Un parcours fait de rencontres. « En 1987 Olivier Poubelle est devenu mon producteur et il l’est toujours aujourd’hui (Astérios). Il fait partie des gens qui m’ont stimulé. J’ai parfois des envies que je renâcle à faire. J’ai besoin d’être entouré, besoin du collectif. Je ne peux travailler seul ; c’est pour ça que je ne peux être écrivain ». Une autre rencontre déterminante ? « Wajdi Mouawad avec qui j’ai joué une pièce. J’ai admiré sa capacité à descendre dans l’âme profonde des gens ».

La dérive mystique du Temple Solaire est douloureuse jusqu’à ce que Yannick la mette en scène avec un spectacle ‘Terrien’. « J’avais le sentiment d’être une peu complice du massacre, bien que je sois parti un an avant qu’il ait lieu. Au départ ça commence avec des gens très bien, un bon enseignement. Puis un noyau dur venu de Suisse s’en est emparé. Terrible le sectarisme ». Une expérience qu’il met pourtant en perspective des dérives actuelles qu’il déplore. « Le matérialisme ambiant est ahurissant. Les gens éprouvent toujours le besoin de croire et trouver du sens à leur existence, mais c’est trop souvent à travers les fake news ou les théories simplistes ».

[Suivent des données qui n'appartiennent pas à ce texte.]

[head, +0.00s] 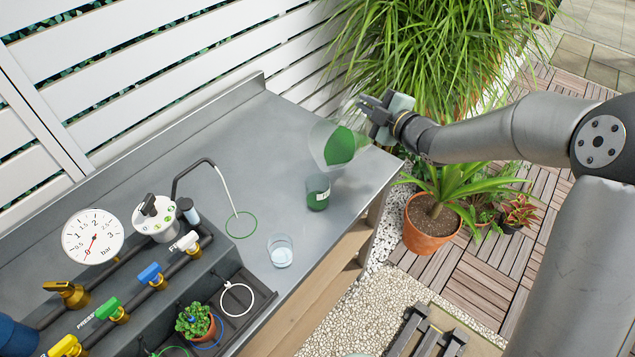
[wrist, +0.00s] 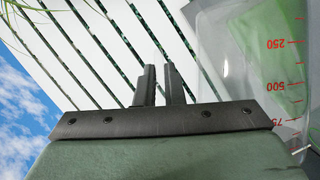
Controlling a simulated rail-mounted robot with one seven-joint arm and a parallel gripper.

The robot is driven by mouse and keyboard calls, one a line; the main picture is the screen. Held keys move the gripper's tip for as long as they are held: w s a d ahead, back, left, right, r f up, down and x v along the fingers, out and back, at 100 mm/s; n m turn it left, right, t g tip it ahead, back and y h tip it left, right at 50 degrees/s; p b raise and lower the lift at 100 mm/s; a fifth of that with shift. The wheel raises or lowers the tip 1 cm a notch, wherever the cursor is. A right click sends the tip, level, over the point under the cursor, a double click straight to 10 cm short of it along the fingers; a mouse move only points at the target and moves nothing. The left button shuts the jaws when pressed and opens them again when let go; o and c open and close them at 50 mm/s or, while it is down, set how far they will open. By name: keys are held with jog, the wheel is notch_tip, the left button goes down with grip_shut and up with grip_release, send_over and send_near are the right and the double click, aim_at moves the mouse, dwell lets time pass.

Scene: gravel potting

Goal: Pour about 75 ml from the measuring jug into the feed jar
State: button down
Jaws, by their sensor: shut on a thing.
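The clear measuring jug (head: 322,136) hangs strongly tilted above the bench, with green liquid (head: 341,146) lying in it. My gripper (head: 366,107) is shut on the jug at its upper right side; the gripped part is hard to make out. In the wrist view, the jug's wall (wrist: 270,70) with red graduations is at the right, beside my fingers (wrist: 160,85). The feed jar (head: 318,188) stands upright on the bench just below the jug and contains green liquid. I cannot tell whether a stream is running between them.
A small glass (head: 281,252) with clear contents stands left of the jar. A bent spout (head: 220,180) ends over a green ring (head: 241,225). A valve panel with a gauge (head: 93,236) fills the lower left. The bench's far end (head: 270,115) is clear.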

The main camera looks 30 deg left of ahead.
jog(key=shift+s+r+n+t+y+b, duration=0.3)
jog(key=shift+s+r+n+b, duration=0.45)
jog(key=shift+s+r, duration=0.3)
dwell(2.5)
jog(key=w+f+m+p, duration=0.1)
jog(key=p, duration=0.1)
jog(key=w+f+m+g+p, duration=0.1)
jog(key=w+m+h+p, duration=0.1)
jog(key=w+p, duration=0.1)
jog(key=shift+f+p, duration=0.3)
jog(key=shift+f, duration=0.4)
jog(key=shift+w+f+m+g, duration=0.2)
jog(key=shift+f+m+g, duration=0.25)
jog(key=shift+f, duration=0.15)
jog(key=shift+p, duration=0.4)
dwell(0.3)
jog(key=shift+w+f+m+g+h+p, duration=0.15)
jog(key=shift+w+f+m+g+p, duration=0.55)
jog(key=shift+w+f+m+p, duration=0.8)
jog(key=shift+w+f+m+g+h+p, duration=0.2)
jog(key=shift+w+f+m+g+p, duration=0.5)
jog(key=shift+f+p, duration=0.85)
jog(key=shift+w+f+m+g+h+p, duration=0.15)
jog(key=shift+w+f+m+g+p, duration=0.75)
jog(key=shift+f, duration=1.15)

C’est lui qui a impulsé l’aventure de Pougne Herisson. « En 1990 on inaugure le Nombril du Monde comme une plaisanterie ». Une plaisanterie qui se transforme en aventure culturelle forte de six salariés aujourd’hui. « C’est devenu une institution, avec les risques que cela comporte, mais j’y vais toujours. Je prépare la transmission ». Une belle histoire marquée cependant par un épisode plus difficile. « En 2003 j’ai participé un voyage officiel avec Raffarin. Je lui devais par fidélité à ce qu’il avait fait comme président de région pour le Nombril. Sauf qu’au retour, je me suis fait lyncher par des compagnies de rue, en pleine grève des intermittents. Je n’avais pas été compris, sans doute un peu le bouc émissaire, mais quelque chose s’est effondré en moi ». Après son premier divorce, il fait une nouvelle rencontre amoureuse qui l’amène à habiter à Rennes où il habite toujours.

Il se définit comme un pessimiste optimiste, facétieux avec au fond une vraie mélancolie. « Je me souviens de 81 où tous mes potes s’extasiaient de l’élection de Mitterand. Je savais que ça ne changerait rien. On ne pourra changer la société si on ne change pas l’homme en profondeur ». Il est conscient de la dégradation de l’environnement, sans s’en inquiéter plus que ça. « Cela donnera naissance à autre chose ; je ne sais quoi ? ». Il a moins de certitudes aujourd’hui qu’il y a 40 ans. « Maintenant que je suis plus lucide, je suis aussi plus paralysé. Je veux être de plus en plus sur la scène comme je suis dans la vie, un homme relié à lui-même. Je reçois autant que j’ai aimé ; c’est une nourriture incroyable ».

La marche est pour lui un grand révélateur. « La plupart de mes chansons je les ai écrites en marchant ou en courant. J’ai besoin du déséquilibre de la marche pour me mettre en mouvement ». La convivialité est son carburant. « J’habite à Rennes dans un quartier populaire où j’ai retrouvé une ambiance de village, où je peux aller toquer à une porte pour boire l’apéro sans prévenir. Et ça, ça n’existe quasiment plus dans notre société ». Nick Cave, Bowie, font partie de son univers musical.

Il se désole que les langues anciennes soient placées au rencart de la vieillerie folklorique. « C’est même un outil d’énonciation du monde d’aujourd’hui, un lien à des émotions profondes. Quand on arrête une langue, on arrête la transmission de la culture. Quand j’entends les vieux patoisants, ça me traverse les tripes ».